I had six brothers and a sister and seven of my own children but no one learned smithing but me. It was getting away when I was small and I would have been better off doing another job. I worked for Hugh Lickliter for 35 years just for a living and I made Hugh his money and although he didn’t raise his prices nor my wages he was the best man I ever worked for. I was offered a job welding in Dayton once but my family didn’t want to move and I didn’t want to change and with that against a man, he can’t do much. I worked in the factory at Frigidaire only briefly but I am hell on those kind of people. I cannot get along with them. After ten months I was laid off and although I could have gone back later I never did.
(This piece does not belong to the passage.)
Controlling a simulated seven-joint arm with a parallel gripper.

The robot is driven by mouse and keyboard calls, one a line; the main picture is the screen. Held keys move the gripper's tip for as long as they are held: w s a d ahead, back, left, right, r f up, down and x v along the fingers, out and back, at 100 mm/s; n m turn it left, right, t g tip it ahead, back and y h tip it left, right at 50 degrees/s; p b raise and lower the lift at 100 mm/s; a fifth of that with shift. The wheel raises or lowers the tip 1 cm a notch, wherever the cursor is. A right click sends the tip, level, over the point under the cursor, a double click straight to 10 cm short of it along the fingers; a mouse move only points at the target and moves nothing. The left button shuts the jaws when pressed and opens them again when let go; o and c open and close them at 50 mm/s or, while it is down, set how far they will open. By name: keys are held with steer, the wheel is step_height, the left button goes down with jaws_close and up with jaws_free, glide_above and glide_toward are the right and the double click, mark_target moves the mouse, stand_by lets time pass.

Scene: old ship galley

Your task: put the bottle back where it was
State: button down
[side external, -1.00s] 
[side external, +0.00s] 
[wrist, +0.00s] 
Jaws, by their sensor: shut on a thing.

The foreman didn’t like me from the first. He would say, ‘Come on, blacksmith, get the lead out of your ass.’ And when I left I said to him, ‘If ever I meet you someplace out you’ll have to be a better man than I….’ Oh, there are a lot of bad jobs in the world. Once I was offered a job with the state and the man said, ‘You’ll have to divvy up at election time,’ and I looked at him and told him where he could lay his job. I guess I just headed that way when I was young. There was always too much temper about me. But I liked the blacksmith shop although with seven children I never had the money to own my own shop. We got by and part of it was hard getting by and I don’t know how we did it. I worked thirty years and not two weeks’ vacation. I just took the money instead. That was how hard up I was. To work for myself, now, that means keeping book and with Gilligan wanting three cents of every dollar I just think better of it. Blacksmithing has run out. I feel it. It’s quit off and I am 73 years old and when you get old you hate to begin anything new. But my grandfather used to say this: only two blacksmiths ever went to hell. One didn’t charge enough and the other hammered cold iron.